Mr. Caccaglia suggests that city officials listen to what developers are telling them about parking, because developers tend to know the market better than cities and towns. For some projects, Needham has used the idea of banked parking: allowing a parking reduction, but requiring sections of open space that could be converted to parking in the need to do so arises in the future.

Mr. Caccaglia says that parking is not free, period. You will pay for it somewhere. For example, a business will have to pay for it in rent, and they'll pass that cost on to consumers.

In metro Boston, people spend an average of 53 hours/year looking for parking.

Mr. Caccaglia says that banning overnight parking in municipal lots can encourage drunk driving. People will move their cars to avoid getting tickets, rather than getting a ride home.

(Zeke Mermell (Transportation Planner, Watertown) Mr. Mermell says there's value to right-sized parking -- it frees up land for other uses. He goes through a list of apartment buildings that were permitted in Watertown during recent years.

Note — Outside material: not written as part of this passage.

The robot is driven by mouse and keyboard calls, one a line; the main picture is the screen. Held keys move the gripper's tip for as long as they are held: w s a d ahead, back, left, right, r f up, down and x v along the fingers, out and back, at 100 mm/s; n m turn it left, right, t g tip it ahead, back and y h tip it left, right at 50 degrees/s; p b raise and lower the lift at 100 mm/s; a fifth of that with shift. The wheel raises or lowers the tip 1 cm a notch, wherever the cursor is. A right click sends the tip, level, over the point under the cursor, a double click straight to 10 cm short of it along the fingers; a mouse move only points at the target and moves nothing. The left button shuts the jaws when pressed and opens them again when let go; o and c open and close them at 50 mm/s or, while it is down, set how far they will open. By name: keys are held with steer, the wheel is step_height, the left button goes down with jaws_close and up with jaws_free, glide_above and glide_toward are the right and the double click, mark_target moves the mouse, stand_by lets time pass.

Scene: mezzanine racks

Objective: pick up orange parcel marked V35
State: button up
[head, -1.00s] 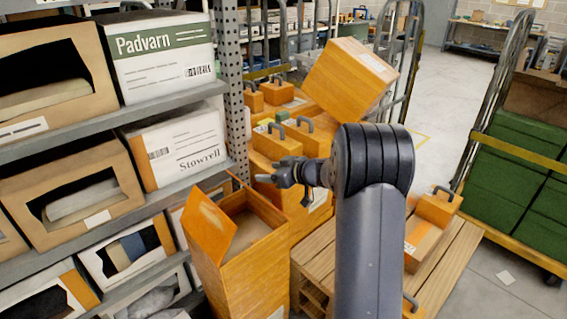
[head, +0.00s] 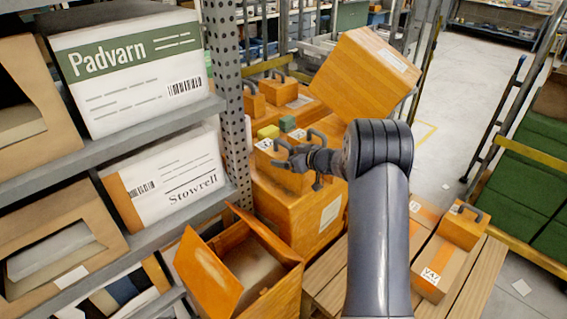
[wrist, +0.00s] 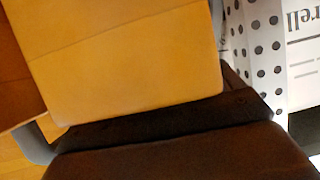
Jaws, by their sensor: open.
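Several small orange parcels with dark handles show in the head view; I cannot read V35 on any of them. Another orange parcel (head: 464,227) sits at the right on a carton whose label is hard to read.
A steel shelf with white cartons (head: 165,180) stands at left, its perforated post (head: 228,110) near my gripper. A large tilted orange box (head: 362,75) rises behind my arm. An open orange box (head: 275,290) stands below. A trolley of green crates (head: 530,185) is at right.

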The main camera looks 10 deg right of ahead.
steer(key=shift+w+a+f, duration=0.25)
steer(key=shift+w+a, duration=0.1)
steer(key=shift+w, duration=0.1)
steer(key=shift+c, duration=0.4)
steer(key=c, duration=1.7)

The Gables was permitted before Watertown updated the city's parking requirements. The building has 296 units, 519 parking spaces, and 76% parking utilization.

Elon Union Market has 282 units, 351 spaces, and 81% parking utilization.

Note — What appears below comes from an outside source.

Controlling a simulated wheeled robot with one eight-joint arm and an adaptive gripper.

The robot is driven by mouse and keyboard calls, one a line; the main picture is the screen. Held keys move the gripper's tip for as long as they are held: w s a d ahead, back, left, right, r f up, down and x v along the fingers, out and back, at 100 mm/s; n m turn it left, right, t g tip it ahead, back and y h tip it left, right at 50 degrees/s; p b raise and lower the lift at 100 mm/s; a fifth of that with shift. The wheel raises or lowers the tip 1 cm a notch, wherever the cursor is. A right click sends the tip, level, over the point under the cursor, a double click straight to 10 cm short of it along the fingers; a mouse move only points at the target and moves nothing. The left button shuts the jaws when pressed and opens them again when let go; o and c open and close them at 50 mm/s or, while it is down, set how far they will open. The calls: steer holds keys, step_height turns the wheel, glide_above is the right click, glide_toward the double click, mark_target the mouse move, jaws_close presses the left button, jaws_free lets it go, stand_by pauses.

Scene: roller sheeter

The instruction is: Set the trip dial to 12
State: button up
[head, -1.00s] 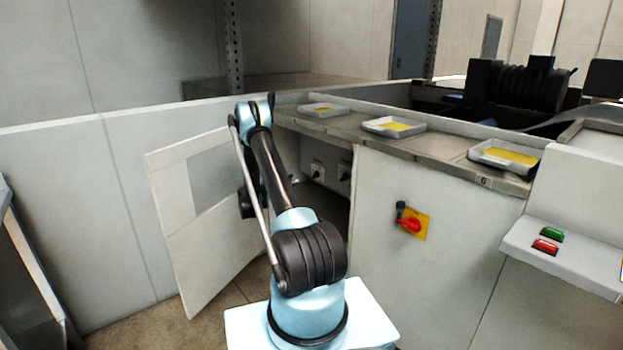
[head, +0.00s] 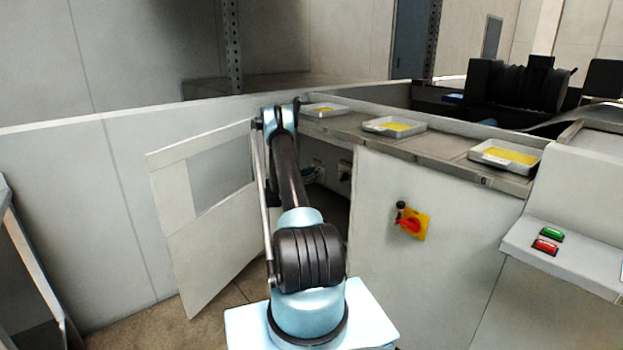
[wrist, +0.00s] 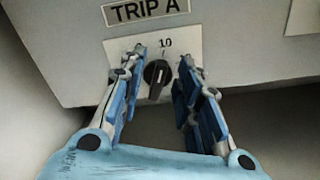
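The trip dial (wrist: 157,74) is a black round knob with a light pointer line, on a white plate (wrist: 122,46) under a "TRIP A" label (wrist: 146,11) in the wrist view. The mark "10" is readable above the knob; other marks are hidden or too small to read. My gripper (wrist: 160,62) is open, with one blue-padded finger on each side of the dial and a gap to it on both sides. In the head view the dials (head: 345,171) inside the cabinet are small, and my arm hides part of them and my fingers.
The cabinet door (head: 205,215) stands open at the left of the opening. A red rotary switch (head: 410,224) on a yellow plate is on the front panel at right. Green (head: 552,235) and red (head: 545,246) buttons and trays (head: 395,126) are further right and above.

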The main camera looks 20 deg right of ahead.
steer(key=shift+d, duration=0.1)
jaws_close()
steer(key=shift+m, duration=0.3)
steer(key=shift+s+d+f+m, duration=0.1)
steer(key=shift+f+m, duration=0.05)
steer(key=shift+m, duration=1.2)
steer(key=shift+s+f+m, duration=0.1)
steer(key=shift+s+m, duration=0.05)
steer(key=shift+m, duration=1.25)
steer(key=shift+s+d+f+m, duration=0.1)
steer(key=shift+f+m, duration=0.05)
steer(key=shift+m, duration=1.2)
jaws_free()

101 North Beacon Street has 28 units and 39 parking spaces. That apartment building unbundles the cost of parking, so tenants that don't need it aren't forced to pay for it.

166 Main Street has 34 units, and 32 parking spaces. Parking at this building is also unbundled.

Watertown worked with Stantec to develop a parking management plan. They've found many vacant spaces at peak hours.

Watertown's MBTA-C district will require a minimum of 0.5 spaces/dwelling, with a maximum of 1 space/dwelling.

Mr. Mermell lists a set of tools for parking reform: turning minimums into maximums, design guidelines, shared parking, allowing parking reductions, and shadow parking (green space that can become parking if the need arises).

Mr. Mermell wants his city to be Watertown, and not "parking lot town".